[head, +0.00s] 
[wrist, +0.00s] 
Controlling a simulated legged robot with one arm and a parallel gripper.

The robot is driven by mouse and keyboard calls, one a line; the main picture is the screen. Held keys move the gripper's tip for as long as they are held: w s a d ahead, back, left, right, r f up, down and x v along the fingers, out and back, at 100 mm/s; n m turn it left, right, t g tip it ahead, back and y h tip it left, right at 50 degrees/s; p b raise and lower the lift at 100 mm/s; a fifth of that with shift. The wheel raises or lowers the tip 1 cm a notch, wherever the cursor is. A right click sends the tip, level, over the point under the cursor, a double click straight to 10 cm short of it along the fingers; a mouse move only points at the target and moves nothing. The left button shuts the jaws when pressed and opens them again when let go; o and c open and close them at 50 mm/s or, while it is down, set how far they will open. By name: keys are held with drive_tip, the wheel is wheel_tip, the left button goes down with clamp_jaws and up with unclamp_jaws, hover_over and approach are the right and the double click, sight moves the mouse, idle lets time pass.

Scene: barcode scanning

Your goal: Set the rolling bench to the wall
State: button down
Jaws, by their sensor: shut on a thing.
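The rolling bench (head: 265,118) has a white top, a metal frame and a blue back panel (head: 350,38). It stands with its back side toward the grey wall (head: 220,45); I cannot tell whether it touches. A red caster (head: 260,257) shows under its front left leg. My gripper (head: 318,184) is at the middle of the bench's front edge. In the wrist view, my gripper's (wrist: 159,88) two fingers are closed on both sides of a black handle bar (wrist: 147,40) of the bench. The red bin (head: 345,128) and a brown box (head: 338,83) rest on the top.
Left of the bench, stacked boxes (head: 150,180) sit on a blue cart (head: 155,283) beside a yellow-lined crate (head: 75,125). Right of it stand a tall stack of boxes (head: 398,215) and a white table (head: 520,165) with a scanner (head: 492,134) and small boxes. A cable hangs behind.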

◆ **Challenge**
Which lines hold the string "down"? List them all.

◆ **The reply**
The robot is driven by mouse and keyboard calls, one a line; the main picture is the screen. Held keys move the gripper's tip for as long as they are held: w s a d ahead, back, left, right, r f up, down and x v along the fingers, out and back, at 100 mm/s; n m turn it left, right, t g tip it ahead, back and y h tip it left, right at 50 degrees/s; p b raise and lower the lift at 100 mm/s; a fifth of that with shift. The wheel raises or lowers the tip 1 cm a notch, wherever the cursor is. A right click sends the tip, level, over the point under the cursor, a double click straight to 10 cm short of it along the fingers; a mouse move only points at the target and moves nothing. The left button shuts the jaws when pressed and opens them again when let go; o and c open and close them at 50 mm/s or, while it is down, set how far they will open. By name: keys are held with drive_tip, the wheel is wheel_tip, the left button goes down with clamp_jaws and up with unclamp_jaws, hover_over and approach are the right and the double click, sight moves the mouse, idle lets time pass.
State: button down

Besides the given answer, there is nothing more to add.